At the output we generate a stochastic Actor policy.

//--- layer 4
   if(!(descr = new CLayerDescription()))
      return false;
   descr.type = defNeuronVAEOCL;
   descr.count = NActions;
   descr.optimization = ADAM;
   if(!actor.Add(descr))
     {
      delete descr;
      return false;
     }

The Critic also uses processed environmental states as input.

//--- Critic
   critic.Clear();
//--- Input layer
   if(!(descr = new CLayerDescription()))
      return false;
   descr.Copy(actor.At(0));
   if(!critic.Add(descr))
     {
      delete descr;
      return false;
     }

We supplement the description of the environmental state with the actions of the Agent.

//--- layer 1
   if(!(descr = new CLayerDescription()))
      return false;
   descr.Copy(actor.At(0));
   descr.step = NActions;
   descr.optimization = ADAM;
   descr.activation = SIGMOID;
   if(!critic.Add(descr))
     {
      delete descr;
      return false;
     }

The data is processed by 2 fully connected layers with a reward vector at the output.

//--- layer 2
   if(!(descr = new CLayerDescription()))
      return false;
   descr.type = defNeuronBaseOCL;
   descr.count = LatentCount;
   descr.activation = SIGMOID;
   descr.optimization = ADAM;
   if(!critic.Add(descr))
     {
      delete descr;
      return false;
     }
//--- layer 3
   if(!(descr = new CLayerDescription()))
      return false;
   descr.type = defNeuronBaseOCL;
   descr.count = NRewards;
   descr.activation = None;
   descr.optimization = ADAM;
   if(!critic.Add(descr))
     {
      delete descr;
      return false;
     }
//---
   return true;
  }

2.3 Environmental Interaction EA

After creating the architecture of the models, we move on to creating an EA for interaction with the environment "...\Experts\DFFT\Research.mq5". This EA is designed to collect the initial training sample and subsequently update the experience replay buffer.

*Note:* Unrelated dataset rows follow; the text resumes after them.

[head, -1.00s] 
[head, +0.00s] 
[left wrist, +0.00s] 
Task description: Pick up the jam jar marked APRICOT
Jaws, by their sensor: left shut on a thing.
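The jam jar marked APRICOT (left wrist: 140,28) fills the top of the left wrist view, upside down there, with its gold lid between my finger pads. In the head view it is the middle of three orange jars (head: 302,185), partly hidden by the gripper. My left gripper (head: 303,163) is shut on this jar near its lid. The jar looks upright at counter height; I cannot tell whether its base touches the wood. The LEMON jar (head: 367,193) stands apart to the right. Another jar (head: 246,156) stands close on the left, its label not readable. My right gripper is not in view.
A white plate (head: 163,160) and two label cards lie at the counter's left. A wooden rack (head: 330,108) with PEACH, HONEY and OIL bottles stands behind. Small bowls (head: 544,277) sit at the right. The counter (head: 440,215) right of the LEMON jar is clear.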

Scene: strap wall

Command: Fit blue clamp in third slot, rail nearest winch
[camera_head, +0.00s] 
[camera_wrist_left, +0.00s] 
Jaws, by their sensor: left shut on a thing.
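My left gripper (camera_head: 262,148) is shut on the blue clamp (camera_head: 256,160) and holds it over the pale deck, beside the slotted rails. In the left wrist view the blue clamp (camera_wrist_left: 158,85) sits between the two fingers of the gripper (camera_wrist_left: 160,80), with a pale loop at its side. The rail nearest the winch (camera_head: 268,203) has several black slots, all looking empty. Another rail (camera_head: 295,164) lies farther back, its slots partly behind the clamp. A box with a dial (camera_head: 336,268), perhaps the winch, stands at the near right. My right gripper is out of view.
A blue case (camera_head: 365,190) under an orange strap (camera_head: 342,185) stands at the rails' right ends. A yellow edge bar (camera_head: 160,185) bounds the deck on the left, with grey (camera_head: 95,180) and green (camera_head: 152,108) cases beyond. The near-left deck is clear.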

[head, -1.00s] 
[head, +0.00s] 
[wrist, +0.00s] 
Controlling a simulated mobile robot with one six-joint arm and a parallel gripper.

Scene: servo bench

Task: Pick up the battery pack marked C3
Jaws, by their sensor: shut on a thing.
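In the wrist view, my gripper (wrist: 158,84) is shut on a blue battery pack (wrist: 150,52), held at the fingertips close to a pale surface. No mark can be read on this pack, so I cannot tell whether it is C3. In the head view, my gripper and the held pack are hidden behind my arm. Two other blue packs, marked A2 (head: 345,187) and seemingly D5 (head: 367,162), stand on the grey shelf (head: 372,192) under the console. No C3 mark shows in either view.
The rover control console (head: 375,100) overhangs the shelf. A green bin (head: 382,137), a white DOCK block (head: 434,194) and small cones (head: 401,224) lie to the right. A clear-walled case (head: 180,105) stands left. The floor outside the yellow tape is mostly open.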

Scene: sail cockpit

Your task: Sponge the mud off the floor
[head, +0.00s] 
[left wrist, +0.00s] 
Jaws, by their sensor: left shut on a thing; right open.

The EA can also be used to test a trained model. Although another EA "...\Experts\DFFT\Test.mq5" is provided to perform this functionality. Both EAs have a similar algorithm. However, the latter does not save data to the experience replay buffer for subsequent training. This is done for a "fair" test of the trained model.

Both EAs are mainly copied from previous works. Within the framework of the article, we will only focus on changes related to the specifics of the models.

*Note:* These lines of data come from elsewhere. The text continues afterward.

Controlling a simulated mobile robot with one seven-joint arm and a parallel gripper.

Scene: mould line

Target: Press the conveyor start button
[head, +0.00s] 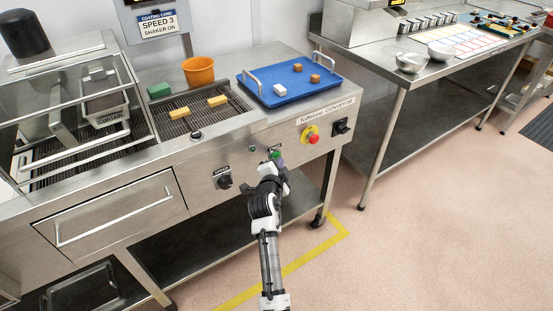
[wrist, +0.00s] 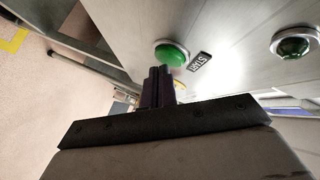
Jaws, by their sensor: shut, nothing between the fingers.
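The green start button (wrist: 172,54) is on the steel front panel, with a black START label beside it in the wrist view. In the head view the green button (head: 275,155) shows just above my gripper (head: 277,163). In the wrist view my gripper (wrist: 158,72) is shut and empty, its dark fingertips pointing at the button's lower edge. The tips overlap the button's edge in the picture; I cannot tell whether they touch it.
A green indicator (wrist: 295,44) sits to the right in the wrist view. On the panel are a red emergency stop (head: 313,138), a black switch (head: 341,127) and a black knob (head: 224,181). A blue tray (head: 262,97) and an orange bucket (head: 199,71) stand above.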

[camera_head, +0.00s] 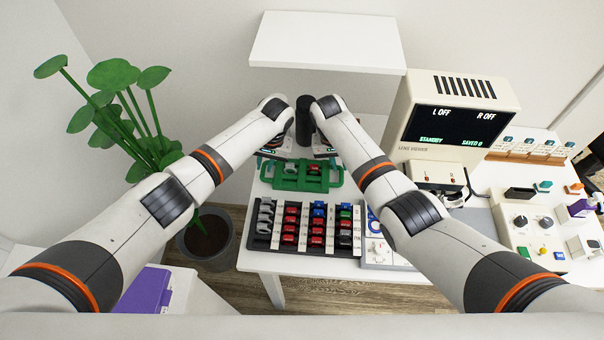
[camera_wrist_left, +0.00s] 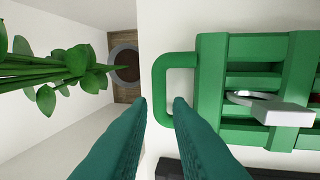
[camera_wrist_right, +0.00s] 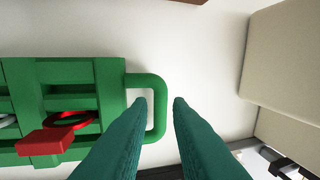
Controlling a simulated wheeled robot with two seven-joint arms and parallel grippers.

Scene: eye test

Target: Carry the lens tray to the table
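The green lens tray (camera_head: 302,187) is at the back of the white table (camera_head: 262,262), behind a black lens rack. It holds a white-tabbed lens (camera_wrist_left: 283,113) and a red-tabbed lens (camera_wrist_right: 45,142). My left gripper (camera_wrist_left: 161,100) is open, its fingertips on either side of the tray's left handle bar (camera_wrist_left: 158,85). My right gripper (camera_wrist_right: 159,100) is open, its fingertips on either side of the right handle bar (camera_wrist_right: 160,88). Small gaps seem to show beside both bars. In the head view my wrists partly hide the fingers and the tray's far side.
The black rack (camera_head: 250,240) holds rows of coloured lenses close in front of the tray. The lens viewer (camera_head: 400,140) stands to the right, reading L OFF and R OFF. A white shelf (camera_head: 325,50) is on the wall above. A potted plant (camera_head: 210,262) stands left of the table.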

While collecting data, we will not use the Critic model.

CNet                 DOT;
CNet                 Actor;

In the EA initialization method, we first connect the necessary indicators.

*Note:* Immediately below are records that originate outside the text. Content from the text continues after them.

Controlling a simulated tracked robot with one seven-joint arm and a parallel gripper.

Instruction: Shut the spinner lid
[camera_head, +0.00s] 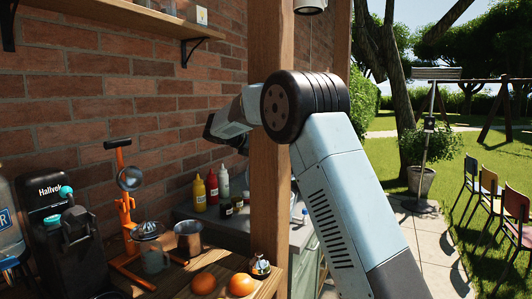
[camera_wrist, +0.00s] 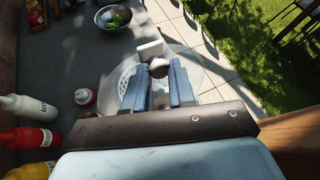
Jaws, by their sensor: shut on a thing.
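The salad spinner (camera_wrist: 192,62) stands on the grey counter in the wrist view, with a pale round rim and a white slotted part at its left. My gripper (camera_wrist: 158,84) is over it, its two blue fingers on either side of a round brownish knob (camera_wrist: 158,69), which seems to belong to the spinner lid. A white upright piece (camera_wrist: 150,50) shows just beyond the knob. The fingers and palm hide much of the spinner, so I cannot tell how the lid sits. In the head view the wooden post and my arm hide the spinner and fingertips.
A metal bowl of greens (camera_wrist: 113,18) stands beyond. The wooden post (camera_head: 268,150) rises close to my arm. Paving lies right of the counter.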

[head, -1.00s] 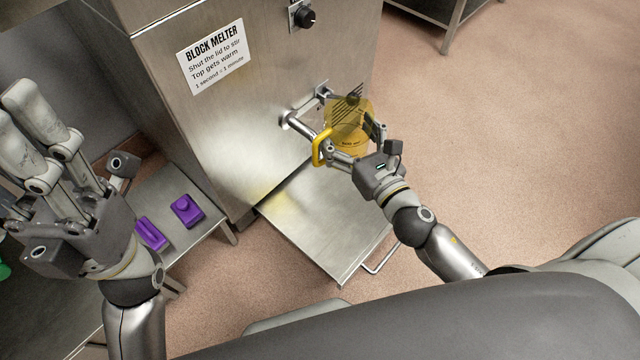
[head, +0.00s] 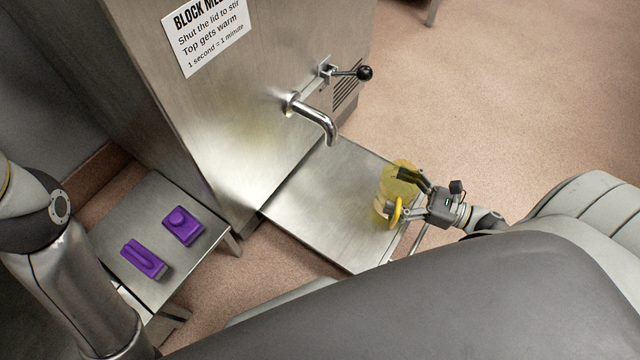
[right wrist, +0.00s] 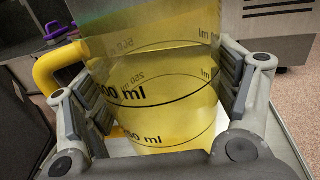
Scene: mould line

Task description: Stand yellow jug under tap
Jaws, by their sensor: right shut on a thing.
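The yellow see-through jug (head: 399,177) is at the right end of the steel shelf (head: 320,205) that juts from the block melter. My right gripper (head: 400,193) is shut on it, with a finger on each side in the right wrist view. The jug (right wrist: 155,95) shows measuring marks and a yellow handle there. It looks upright; I cannot tell whether its base touches the shelf. The tap (head: 318,118) is a bent steel spout on the melter's front, with a black-knobbed lever (head: 364,73). The jug is to the right of the spout, apart from it. My left gripper is out of view.
A low steel table (head: 120,225) at the left holds two purple blocks, one with a round knob (head: 183,226) and one with a bar (head: 143,258). The melter (head: 220,130) stands behind the shelf. Most of the shelf and the floor at right are clear.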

//+------------------------------------------------------------------+
//| Expert initialization function                                   |
//+------------------------------------------------------------------+
int OnInit()
  {
//---
   if(!Symb.Name(_Symbol))
      return INIT_FAILED;
   Symb.Refresh();
//---
   if(!RSI.Create(Symb.Name(), TimeFrame, RSIPeriod, RSIPrice))
      return INIT_FAILED;
//---
   if(!CCI.Create(Symb.Name(), TimeFrame, CCIPeriod, CCIPrice))
      return INIT_FAILED;
//---
   if(!ATR.Create(Symb.Name(), TimeFrame, ATRPeriod))
      return INIT_FAILED;
//---
   if(!MACD.Create(Symb.Name(), TimeFrame, FastPeriod, SlowPeriod, SignalPeriod, MACDPrice))
      return INIT_FAILED;
   if(!RSI.BufferResize(HistoryBars) || !CCI.BufferResize(HistoryBars) ||
      !ATR.BufferResize(HistoryBars) || !MACD.BufferResize(HistoryBars))
     {
      PrintFormat("%s -> %d", __FUNCTION__, __LINE__);
      return INIT_FAILED;
     }
//---
   if(!Trade.SetTypeFillingBySymbol(Symb.Name()))
      return INIT_FAILED;
//--- load models
   float temp;

Then we try to load pre-trained models.

   if(!DOT.Load(FileName + "DOT.nnw", temp, temp, temp, dtStudied, true) ||
      !Actor.Load(FileName + "Act.nnw", temp, temp, temp, dtStudied, true))
     {
      CArrayObj *dot = new CArrayObj();
      CArrayObj *actor = new CArrayObj();
      CArrayObj *critic = new CArrayObj();
      if(!CreateDescriptions(dot, actor, critic))
        {
         delete dot;
         delete actor;
         delete critic;
         return INIT_FAILED;
        }
      if(!DOT.Create(dot) ||
         !Actor.Create(actor))
        {
         delete dot;
         delete actor;
         delete critic;
         return INIT_FAILED;
        }
      delete dot;
      delete actor;
      delete critic;
     }

If the models could not be loaded, we initialize new models with random parameters. After that we transfer both models into a single OpenCL context.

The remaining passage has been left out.